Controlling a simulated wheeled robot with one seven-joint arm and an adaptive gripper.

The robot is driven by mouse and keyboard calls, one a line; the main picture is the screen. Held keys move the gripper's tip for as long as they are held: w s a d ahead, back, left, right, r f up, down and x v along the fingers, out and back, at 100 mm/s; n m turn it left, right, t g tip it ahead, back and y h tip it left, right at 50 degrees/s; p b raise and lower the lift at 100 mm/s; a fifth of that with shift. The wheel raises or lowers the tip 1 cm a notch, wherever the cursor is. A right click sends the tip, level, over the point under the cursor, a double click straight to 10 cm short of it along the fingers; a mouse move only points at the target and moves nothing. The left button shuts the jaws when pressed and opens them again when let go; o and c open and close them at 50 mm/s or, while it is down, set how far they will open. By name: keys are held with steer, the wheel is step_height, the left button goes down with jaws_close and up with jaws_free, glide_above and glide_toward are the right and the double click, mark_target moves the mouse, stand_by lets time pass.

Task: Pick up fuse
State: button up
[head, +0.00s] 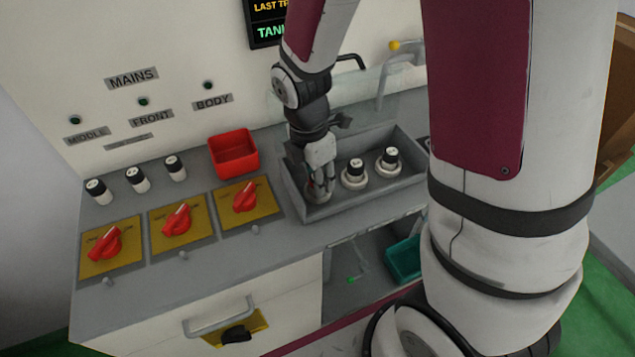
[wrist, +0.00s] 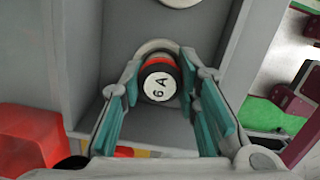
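A fuse (wrist: 160,84) with a black body, a white face marked "6 A" and a red band stands in a light round base in the wrist view. My gripper (wrist: 160,75) has its teal-padded fingers on either side of this fuse, with a small gap showing at each side. In the head view my gripper (head: 319,176) points down into the left end of a grey tray (head: 300,203) and mostly hides that fuse. Two more black and white fuses stand to the right in the tray, one in the middle (head: 354,172) and one at the right (head: 389,160).
The tray's raised walls stand close around my gripper. A red bin (head: 234,152) is to its left. A teal bin (head: 403,260) sits below the counter.

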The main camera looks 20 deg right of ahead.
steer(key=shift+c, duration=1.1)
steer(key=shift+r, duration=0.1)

------------------------

What you will do
Reproduce exactly and only the lines from the line that contains "The robot is" to the end of the data above, both ends included. No pictures go in the copy.

Exercise answer
The robot is driven by mouse and keyboard calls, one a line; the main picture is the screen. Held keys move the gripper's tip for as long as they are held: w s a d ahead, back, left, right, r f up, down and x v along the fingers, out and back, at 100 mm/s; n m turn it left, right, t g tip it ahead, back and y h tip it left, right at 50 degrees/s; p b raise and lower the lift at 100 mm/s; a fifth of that with shift. The wheel raises or lowers the tip 1 cm a notch, wherever the cursor is. A right click sends the tip, level, over the point under the cursor, a double click straight to 10 cm short of it along the fingers; a mouse move only points at the target and moves nothing. The left button shuts the jaws when pressed and opens them again when let go; o and c open and close them at 50 mm/s or, while it is down, set how far they will open. By name: keys are held with steer, the wheel is step_height, the left button goes down with jaws_close and up with jaws_free, glide_above and glide_toward are the right and the double click, mark_target moves the mouse, stand_by lets time pass.

Task: Pick up fuse
State: button up
[head, +0.00s] 
[wrist, +0.00s] 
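A fuse (wrist: 160,84) with a black body, a white face marked "6 A" and a red band stands in a light round base in the wrist view. My gripper (wrist: 160,75) has its teal-padded fingers on either side of this fuse, with a small gap showing at each side. In the head view my gripper (head: 319,176) points down into the left end of a grey tray (head: 300,203) and mostly hides that fuse. Two more black and white fuses stand to the right in the tray, one in the middle (head: 354,172) and one at the right (head: 389,160).
The tray's raised walls stand close around my gripper. A red bin (head: 234,152) is to its left. A teal bin (head: 403,260) sits below the counter.

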The main camera looks 20 deg right of ahead.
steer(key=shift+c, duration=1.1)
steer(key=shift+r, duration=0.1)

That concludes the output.